Wednesday, November 25, 2015


#TBRChallenge Reading: I am Malala by Malala Yousafzai


2015 TBR Reading Challenge
Book: I am Malala: The Girl Who Stood Up For Education And Was Shot By The Taliban by Malala Yousafzai
My Categories: nonfiction, memoir
Wendy Crutcher's Category: It's All About The Hype (a book or author that got everybody talking) — My book fits this category

Guess who won out over Taylor Swift and Peyton Manning for the 2014 Person of the Year award by the Time for Kids magazine (by Time Magazine)? MALALA. I have such hope for the future generation.

This book is written with joy in the voice of a young girl, despite the horrors, strife, discrimination, and pain detailed within its pages. Malala is such a hopeful person in the face of extremes. And in this past year, she received a Nobel Prize and six A*s and four As in her GCSE examinations. I adore this young person, and I'm in awe of her—as is my daughter who recommended that I read this book.

In her 2013 speech at the United Nations, Malala said, "They thought that the bullets would silence us. But they failed. And then, out of that silence came thousands of voices. [...] Weakness, fear, and hopelessness died. Strength, power, and courage was born." She lays so much emphasis on being the right way, not on being right. Her unwavering focus is on goodness and possibility.

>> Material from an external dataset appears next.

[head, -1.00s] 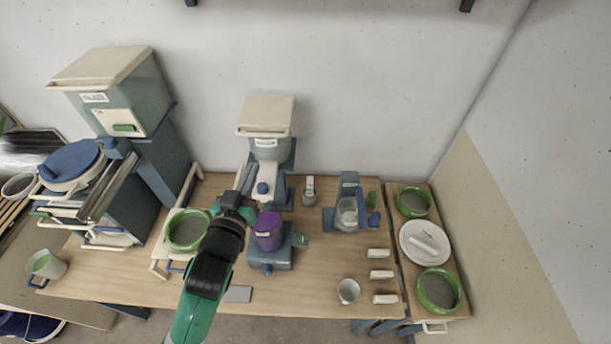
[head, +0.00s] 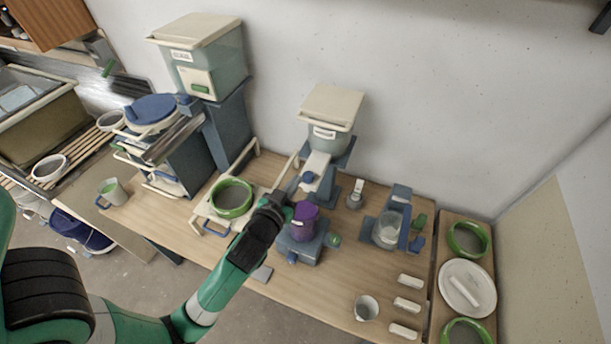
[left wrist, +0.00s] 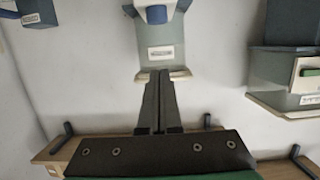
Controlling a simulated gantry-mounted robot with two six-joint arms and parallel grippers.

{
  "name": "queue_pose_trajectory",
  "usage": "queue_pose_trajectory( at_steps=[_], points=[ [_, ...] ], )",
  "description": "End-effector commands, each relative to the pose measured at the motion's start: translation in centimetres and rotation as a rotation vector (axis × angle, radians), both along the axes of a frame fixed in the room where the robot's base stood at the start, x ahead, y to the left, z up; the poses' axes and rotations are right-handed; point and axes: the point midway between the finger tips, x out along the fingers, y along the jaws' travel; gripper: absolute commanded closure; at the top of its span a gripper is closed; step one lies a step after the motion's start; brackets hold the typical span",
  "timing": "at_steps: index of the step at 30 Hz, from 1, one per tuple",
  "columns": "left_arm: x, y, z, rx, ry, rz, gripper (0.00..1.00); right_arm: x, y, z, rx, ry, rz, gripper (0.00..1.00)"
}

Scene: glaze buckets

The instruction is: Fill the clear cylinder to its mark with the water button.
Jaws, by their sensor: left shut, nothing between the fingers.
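A clear cylinder (head: 387,230) stands upright in a blue stand (head: 416,243) at the table's right. Its mark and water level are too small to read. A blue button (head: 308,177) sits on the front of the middle dispenser (head: 330,120). My left gripper (head: 292,162) is shut and empty, its fingers pointing up and away, just left of that dispenser. In the left wrist view the shut fingers (left wrist: 159,76) overlap the lower edge of a labelled tank (left wrist: 160,48). A blue part (left wrist: 157,14) shows above them. I cannot tell if the fingers touch anything. My right gripper is not in view.
A purple container (head: 304,222) on a blue base stands beside my left forearm. A green-rimmed sieve (head: 232,198) lies left of it. A large glaze tank (head: 207,60) stands at the back left. White blocks and a small cup (head: 366,308) occupy the front right.

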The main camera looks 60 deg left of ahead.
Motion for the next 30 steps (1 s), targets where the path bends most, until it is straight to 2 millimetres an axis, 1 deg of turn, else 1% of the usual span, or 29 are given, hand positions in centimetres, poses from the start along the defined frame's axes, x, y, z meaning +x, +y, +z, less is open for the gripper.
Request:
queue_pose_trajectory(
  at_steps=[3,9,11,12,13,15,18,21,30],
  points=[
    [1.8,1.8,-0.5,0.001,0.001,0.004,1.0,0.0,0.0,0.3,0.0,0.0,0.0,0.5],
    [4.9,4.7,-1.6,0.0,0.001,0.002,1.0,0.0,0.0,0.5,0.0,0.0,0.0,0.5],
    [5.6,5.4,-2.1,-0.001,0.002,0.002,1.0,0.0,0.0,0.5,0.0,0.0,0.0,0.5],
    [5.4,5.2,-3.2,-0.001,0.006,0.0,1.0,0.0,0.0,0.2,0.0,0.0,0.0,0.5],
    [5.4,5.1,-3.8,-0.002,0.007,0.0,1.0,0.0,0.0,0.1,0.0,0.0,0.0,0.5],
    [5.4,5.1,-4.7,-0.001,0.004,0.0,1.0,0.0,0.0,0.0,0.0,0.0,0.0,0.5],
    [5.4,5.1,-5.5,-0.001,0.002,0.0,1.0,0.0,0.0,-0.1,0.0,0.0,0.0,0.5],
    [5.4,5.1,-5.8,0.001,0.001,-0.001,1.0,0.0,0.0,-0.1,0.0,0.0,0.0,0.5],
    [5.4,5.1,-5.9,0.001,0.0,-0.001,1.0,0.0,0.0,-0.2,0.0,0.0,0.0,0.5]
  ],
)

In her interview on The Ellen Show, Ellen tried hard to disrupt Malala's focus and equanimity, but Malala would not sensationalize or get emotional over her attack, display pride in her achievements and all the heads of state she's met, boast over preferential treatment in her family (she's treated the same as her brothers), and so on. She talked about issues in education for children and girls in particular, about all the successes of various people in the world in education, and her thanks to all the people she's met. And through it all, she maintained a sense of quick humor.

In the book I am Malala, I learned a tremendous lot of the history, politics, and emotional landscape of the Swat Valley of Pakistan and of the connections it has—tribal and sentimental—to Afghanistan, all through the eyes of Pashtuns, rather than Americans. The picture is rather different from the one our media regularly feeds us. The book's unsentimental narration that lays blame where it needs to be lain makes the picture starker and more vivid. It shows how and why the region that was completely peaceful before the American invasion of Afghanistan proceeded to get radicalized as the war went on and as the Taliban encroached into the Swat Valley. It shows the ambiguity, culpability, and greed of the Pakistani government. And it shows the cruelty and seductiveness of the Taliban.

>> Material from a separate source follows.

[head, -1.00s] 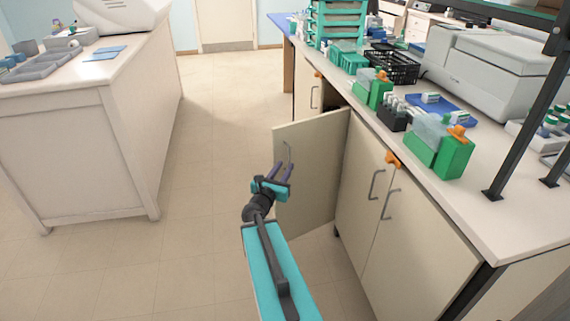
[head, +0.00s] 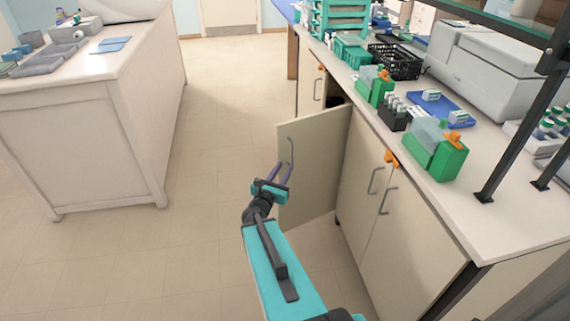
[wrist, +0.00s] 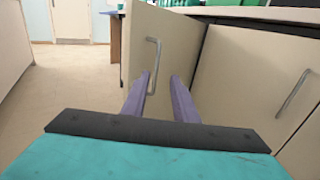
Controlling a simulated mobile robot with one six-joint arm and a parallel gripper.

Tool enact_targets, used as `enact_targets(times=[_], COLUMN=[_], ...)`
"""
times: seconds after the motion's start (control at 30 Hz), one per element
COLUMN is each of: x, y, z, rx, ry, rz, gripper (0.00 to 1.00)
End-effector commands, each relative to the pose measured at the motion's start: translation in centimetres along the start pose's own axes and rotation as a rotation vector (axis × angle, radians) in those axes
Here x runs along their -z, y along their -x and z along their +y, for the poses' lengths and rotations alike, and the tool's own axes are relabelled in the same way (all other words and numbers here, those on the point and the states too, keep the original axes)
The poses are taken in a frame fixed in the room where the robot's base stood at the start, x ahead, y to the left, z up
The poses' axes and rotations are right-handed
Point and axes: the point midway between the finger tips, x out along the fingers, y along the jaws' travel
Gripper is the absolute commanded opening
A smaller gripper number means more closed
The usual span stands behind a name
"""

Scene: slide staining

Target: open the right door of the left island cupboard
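The right door (head: 312,170) of the left island cupboard is a cream panel standing swung out from the cabinet front, well ajar. Its grey bar handle (head: 291,151) faces my gripper, and the handle also shows in the wrist view (wrist: 155,62). My gripper (head: 283,167) has two purple fingers, parted. In the wrist view the gripper (wrist: 160,80) points at the door, with the handle's lower end between the fingertips. I cannot tell whether the fingers reach around the bar or stop short of it. The cupboard's left door (head: 310,88) is closed. Most of the inside is hidden.
The right cupboard's two doors (head: 357,178) are closed, with an orange catch (head: 391,158) at the top. Racks, green containers (head: 436,145) and a grey machine (head: 485,75) stand on the island top. A white bench (head: 95,140) stands left. The floor between is clear.

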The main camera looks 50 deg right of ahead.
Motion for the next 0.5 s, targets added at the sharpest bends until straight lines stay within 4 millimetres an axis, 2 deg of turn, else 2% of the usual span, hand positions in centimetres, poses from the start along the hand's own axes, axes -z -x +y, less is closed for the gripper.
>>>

Nothing the Taliban has done to outsiders can compare with the horrors they have inflicted (and continue to do so) on their own people, men and women and children. Music, dancing, movies, electronics, and TVs are all banned. Girls cannot go to school. Everyone has to wear traditional clothes only. Women can only wear the burqa (a full-length black gown that covers the head and the face, leaving only the eyes open) when going out of the house and should always be accompanied by a male relative, even when going to the market. In general, women are required to stay home and focus on housekeeping and childcare. Men must grow long hair and facial hair. Boys must wear caps and enroll in religious madraasaa schools. Girls as young as eight must cover their hair. People are killed daily on any pretext. The electric grid get blown up whenever they feel like it. They can barge into your house and destroy it with no reason. The Pakistani military is useless against them, because they have little local support, they're unfamiliar with the tribal areas of the Swat Valley, and many in the military are Taliban sympathizers or get direct benefits.

Despite this political turmoil, this book is also very much about family and friendships and volunteerism and activism and hope. Hope shines throughout this whole book no matter the topic under conversation. The book's about courage when fear is the only overriding emotion, and it's about empathy and caretaking when selfishness would be warranted.

It's a beautifully written book for the images it paints, for the framing of the story in the history, culture, society, and politics of the background, and for the story of the coming of age of the girl Malala. The humor that comes through—like her frequent soliloquies directed at God—shows her indomitable spirit. And it's all told with the immediacy of sitting in conversation in the family room with an unusually poised young girl.

In addition to reading the original adult memoir, I listened to the audio of the young readers' version. It's completely rewritten from the original but also incorporates more personal details and reflections and less of the politics and history. It is narrated by a young, first-generation Afghani reader and the voice and intonation and accent add a depth to that first person point of view of the book. It feels like Malala herself is talking to you and telling you her story. I loved that.